## TASK TO CARRY OUT
Which lines in the records below contain the word "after"? Copy each of them.

## Entries from a robot dataset
════════════════════

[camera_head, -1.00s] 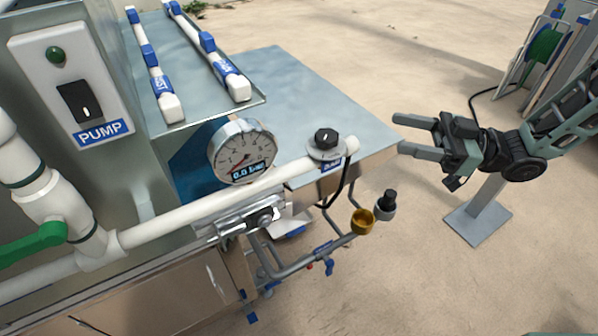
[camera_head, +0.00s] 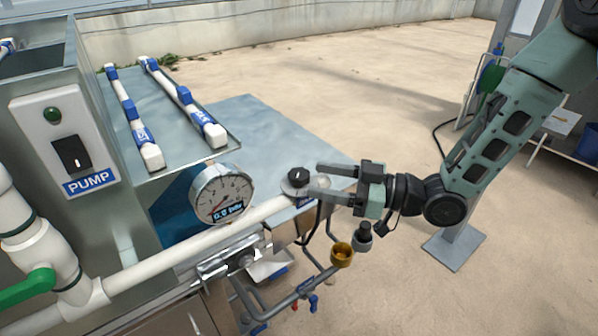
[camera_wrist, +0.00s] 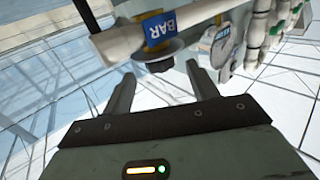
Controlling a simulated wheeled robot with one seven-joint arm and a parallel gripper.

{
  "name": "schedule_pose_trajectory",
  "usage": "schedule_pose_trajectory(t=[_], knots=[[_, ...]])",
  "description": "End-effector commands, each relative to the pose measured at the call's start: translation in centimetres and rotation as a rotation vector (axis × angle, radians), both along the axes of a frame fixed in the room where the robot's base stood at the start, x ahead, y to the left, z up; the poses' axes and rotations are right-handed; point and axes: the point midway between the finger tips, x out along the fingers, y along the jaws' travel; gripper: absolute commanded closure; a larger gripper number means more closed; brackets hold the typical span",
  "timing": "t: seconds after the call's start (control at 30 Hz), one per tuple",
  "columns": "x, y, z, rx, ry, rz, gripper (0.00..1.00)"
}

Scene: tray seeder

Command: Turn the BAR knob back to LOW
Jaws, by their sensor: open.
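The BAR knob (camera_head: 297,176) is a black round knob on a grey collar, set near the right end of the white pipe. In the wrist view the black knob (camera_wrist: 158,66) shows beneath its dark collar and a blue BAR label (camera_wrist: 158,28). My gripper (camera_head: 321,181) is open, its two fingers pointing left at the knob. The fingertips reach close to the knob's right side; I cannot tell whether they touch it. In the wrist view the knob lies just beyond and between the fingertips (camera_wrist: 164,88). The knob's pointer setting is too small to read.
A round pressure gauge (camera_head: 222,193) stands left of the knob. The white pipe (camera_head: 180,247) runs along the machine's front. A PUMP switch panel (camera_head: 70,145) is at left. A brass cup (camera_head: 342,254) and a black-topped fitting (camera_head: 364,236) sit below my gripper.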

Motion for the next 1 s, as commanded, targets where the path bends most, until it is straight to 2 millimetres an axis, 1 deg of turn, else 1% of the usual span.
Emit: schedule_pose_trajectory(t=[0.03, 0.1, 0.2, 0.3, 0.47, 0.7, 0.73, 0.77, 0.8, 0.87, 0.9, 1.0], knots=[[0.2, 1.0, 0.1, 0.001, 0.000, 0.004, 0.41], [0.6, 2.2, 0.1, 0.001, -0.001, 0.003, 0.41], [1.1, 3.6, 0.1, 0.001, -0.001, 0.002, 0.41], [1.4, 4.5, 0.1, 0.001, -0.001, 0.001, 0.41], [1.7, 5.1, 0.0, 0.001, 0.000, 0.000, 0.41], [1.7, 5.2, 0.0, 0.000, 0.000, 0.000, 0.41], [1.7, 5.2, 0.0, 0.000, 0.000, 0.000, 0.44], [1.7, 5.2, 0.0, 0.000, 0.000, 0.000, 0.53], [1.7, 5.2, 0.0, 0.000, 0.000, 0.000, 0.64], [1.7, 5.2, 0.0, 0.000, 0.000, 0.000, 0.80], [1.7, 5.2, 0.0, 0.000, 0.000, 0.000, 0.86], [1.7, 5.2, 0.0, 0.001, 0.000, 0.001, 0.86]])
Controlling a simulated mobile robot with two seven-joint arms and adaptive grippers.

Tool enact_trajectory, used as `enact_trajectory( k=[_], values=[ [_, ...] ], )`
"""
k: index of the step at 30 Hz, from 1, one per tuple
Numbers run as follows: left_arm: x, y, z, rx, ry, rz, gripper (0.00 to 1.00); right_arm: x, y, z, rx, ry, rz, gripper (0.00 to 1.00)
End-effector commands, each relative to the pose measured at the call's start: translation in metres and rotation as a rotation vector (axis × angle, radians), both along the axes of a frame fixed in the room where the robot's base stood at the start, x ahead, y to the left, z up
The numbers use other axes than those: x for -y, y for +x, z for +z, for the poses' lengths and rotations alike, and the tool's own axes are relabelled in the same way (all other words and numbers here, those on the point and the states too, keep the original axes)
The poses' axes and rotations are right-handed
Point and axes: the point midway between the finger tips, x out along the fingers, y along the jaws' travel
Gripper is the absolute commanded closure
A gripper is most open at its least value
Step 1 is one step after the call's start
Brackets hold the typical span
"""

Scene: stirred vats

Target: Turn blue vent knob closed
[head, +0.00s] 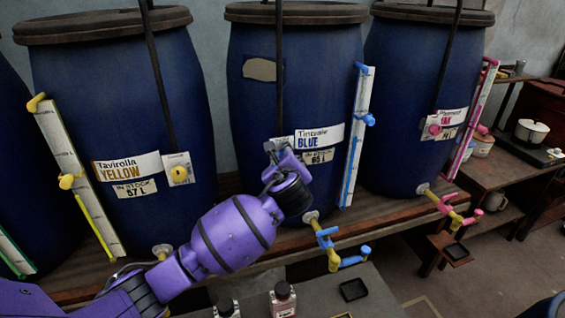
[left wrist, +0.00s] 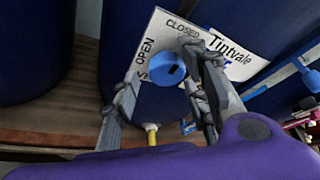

════════════════════

## OUTPUT OF THE TASK
  "timing": "t: seconds after the call's start (control at 30 Hz), one per tuple",
Step 1 is one step after the call's start

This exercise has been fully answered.